**Problem statement**
The data below needs to be returned exactly, line for line.

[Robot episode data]
+--
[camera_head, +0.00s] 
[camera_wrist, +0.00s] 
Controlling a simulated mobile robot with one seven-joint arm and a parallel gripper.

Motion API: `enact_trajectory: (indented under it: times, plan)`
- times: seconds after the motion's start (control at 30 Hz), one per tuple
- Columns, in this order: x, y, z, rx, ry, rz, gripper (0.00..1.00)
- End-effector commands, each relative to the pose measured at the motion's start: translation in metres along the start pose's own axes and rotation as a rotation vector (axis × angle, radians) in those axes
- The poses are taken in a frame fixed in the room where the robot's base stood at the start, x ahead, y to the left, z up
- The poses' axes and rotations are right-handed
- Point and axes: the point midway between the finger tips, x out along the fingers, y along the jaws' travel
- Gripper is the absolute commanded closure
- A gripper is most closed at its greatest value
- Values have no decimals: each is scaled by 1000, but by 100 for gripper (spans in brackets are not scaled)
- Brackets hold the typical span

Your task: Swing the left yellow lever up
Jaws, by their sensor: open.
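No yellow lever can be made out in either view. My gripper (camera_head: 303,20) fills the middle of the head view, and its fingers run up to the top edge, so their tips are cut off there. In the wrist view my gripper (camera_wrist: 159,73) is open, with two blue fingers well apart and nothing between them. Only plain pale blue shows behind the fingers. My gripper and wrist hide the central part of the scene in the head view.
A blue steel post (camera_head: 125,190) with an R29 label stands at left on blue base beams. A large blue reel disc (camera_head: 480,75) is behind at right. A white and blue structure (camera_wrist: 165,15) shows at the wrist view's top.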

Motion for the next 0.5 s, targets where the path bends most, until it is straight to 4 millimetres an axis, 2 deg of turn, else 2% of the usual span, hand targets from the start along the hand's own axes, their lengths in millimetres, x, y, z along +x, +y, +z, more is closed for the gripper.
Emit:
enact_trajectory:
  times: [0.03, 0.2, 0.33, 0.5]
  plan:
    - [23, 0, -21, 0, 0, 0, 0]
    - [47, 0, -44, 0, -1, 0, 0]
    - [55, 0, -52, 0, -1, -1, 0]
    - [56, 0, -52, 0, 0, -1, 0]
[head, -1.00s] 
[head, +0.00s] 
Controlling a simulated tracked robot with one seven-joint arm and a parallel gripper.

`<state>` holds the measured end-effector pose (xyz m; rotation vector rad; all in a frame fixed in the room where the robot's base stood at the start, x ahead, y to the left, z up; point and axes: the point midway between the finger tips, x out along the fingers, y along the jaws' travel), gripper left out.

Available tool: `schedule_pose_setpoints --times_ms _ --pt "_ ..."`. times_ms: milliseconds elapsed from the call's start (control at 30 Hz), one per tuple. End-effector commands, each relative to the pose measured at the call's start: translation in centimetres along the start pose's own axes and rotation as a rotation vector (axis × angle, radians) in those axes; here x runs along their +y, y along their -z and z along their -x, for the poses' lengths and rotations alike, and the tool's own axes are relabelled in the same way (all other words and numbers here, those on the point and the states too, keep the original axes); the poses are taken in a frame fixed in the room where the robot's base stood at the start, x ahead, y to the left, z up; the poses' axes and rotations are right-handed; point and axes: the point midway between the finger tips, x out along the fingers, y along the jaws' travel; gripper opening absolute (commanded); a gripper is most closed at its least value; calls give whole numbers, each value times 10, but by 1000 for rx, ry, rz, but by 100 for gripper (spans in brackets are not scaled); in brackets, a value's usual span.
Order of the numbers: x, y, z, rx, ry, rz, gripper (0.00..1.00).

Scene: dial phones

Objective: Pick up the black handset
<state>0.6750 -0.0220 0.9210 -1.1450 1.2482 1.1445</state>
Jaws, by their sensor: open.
+--
**Full response**
[camera_head, +0.00s] 
[camera_wrist, +0.00s] 
Controlling a simulated mobile robot with one seven-joint arm and a parallel gripper.

Motion API: `enact_trajectory: (indented under it: times, plan)`
- times: seconds after the motion's start (control at 30 Hz), one per tuple
- Columns, in this order: x, y, z, rx, ry, rz, gripper (0.00..1.00)
- End-effector commands, each relative to the pose measured at the motion's start: translation in metres along the start pose's own axes and rotation as a rotation vector (axis × angle, radians) in those axes
- The poses are taken in a frame fixed in the room where the robot's base stood at the start, x ahead, y to the left, z up
- The poses' axes and rotations are right-handed
- Point and axes: the point midway between the finger tips, x out along the fingers, y along the jaws' travel
- Gripper is the absolute commanded closure
- A gripper is most closed at its greatest value
- Values have no decimals: each is scaled by 1000, but by 100 for gripper (spans in brackets are not scaled)
- Brackets hold the typical span

Your task: Swing the left yellow lever up
Jaws, by their sensor: open.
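No yellow lever can be made out in either view. My gripper (camera_head: 303,20) fills the middle of the head view, and its fingers run up to the top edge, so their tips are cut off there. In the wrist view my gripper (camera_wrist: 159,73) is open, with two blue fingers well apart and nothing between them. Only plain pale blue shows behind the fingers. My gripper and wrist hide the central part of the scene in the head view.
A blue steel post (camera_head: 125,190) with an R29 label stands at left on blue base beams. A large blue reel disc (camera_head: 480,75) is behind at right. A white and blue structure (camera_wrist: 165,15) shows at the wrist view's top.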

Motion for the next 0.5 s, targets where the path bends most, until it is straight to 4 millimetres an axis, 2 deg of turn, else 2% of the usual span, hand targets from the start along the hand's own axes, their lengths in millimetres, x, y, z along +x, +y, +z, more is closed for the gripper.
Emit:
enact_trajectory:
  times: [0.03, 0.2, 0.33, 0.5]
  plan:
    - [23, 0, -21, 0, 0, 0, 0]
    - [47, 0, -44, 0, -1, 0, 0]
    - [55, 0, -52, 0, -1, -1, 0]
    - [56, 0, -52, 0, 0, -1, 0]
[head, -1.00s] 
[head, +0.00s] 
Controlling a simulated tracked robot with one seven-joint arm and a parallel gripper.

`<state>` holds the measured end-effector pose (xyz m; rotation vector rad; all in a frame fixed in the room where the robot's base stood at the start, x ahead, y to the left, z up; point and axes: the point midway between the finger tips, x out along the fingers, y along the jaws' travel), gripper left out.

Available tool: `schedule_pose_setpoints --times_ms _ --pt "_ ..."`. times_ms: milliseconds elapsed from the call's start (control at 30 Hz), one per tuple. End-effector commands, each relative to the pose measured at the call's start: translation in centimetres along the start pose's own axes and rotation as a rotation vector (axis × angle, radians) in those axes; here x runs along their +y, y along their -z and z along their -x, for the poses' lengths and rotations alike, and the tool's own axes are relabelled in the same way (all other words and numbers here, those on the point and the states too, keep the original axes); the poses are taken in a frame fixed in the room where the robot's base stood at the start, x ahead, y to the left, z up; the poses' axes and rotations are right-handed; point and axes: the point midway between the finger tips, x out along the fingers, y along the jaws' travel; gripper opening absolute (commanded); a gripper is most closed at its least value; calls give whole numbers, each value times 10, but by 1000 for rx, ry, rz, but by 100 for gripper (spans in brackets are not scaled); in brackets, a value's usual span.
Order of the numbers: x, y, z, rx, ry, rz, gripper (0.00..1.00).

Scene: dial phones

Objective: Pick up the black handset
<state>0.6750 -0.0220 0.9210 -1.1450 1.2482 1.1445</state>
Jaws, by their sensor: open.

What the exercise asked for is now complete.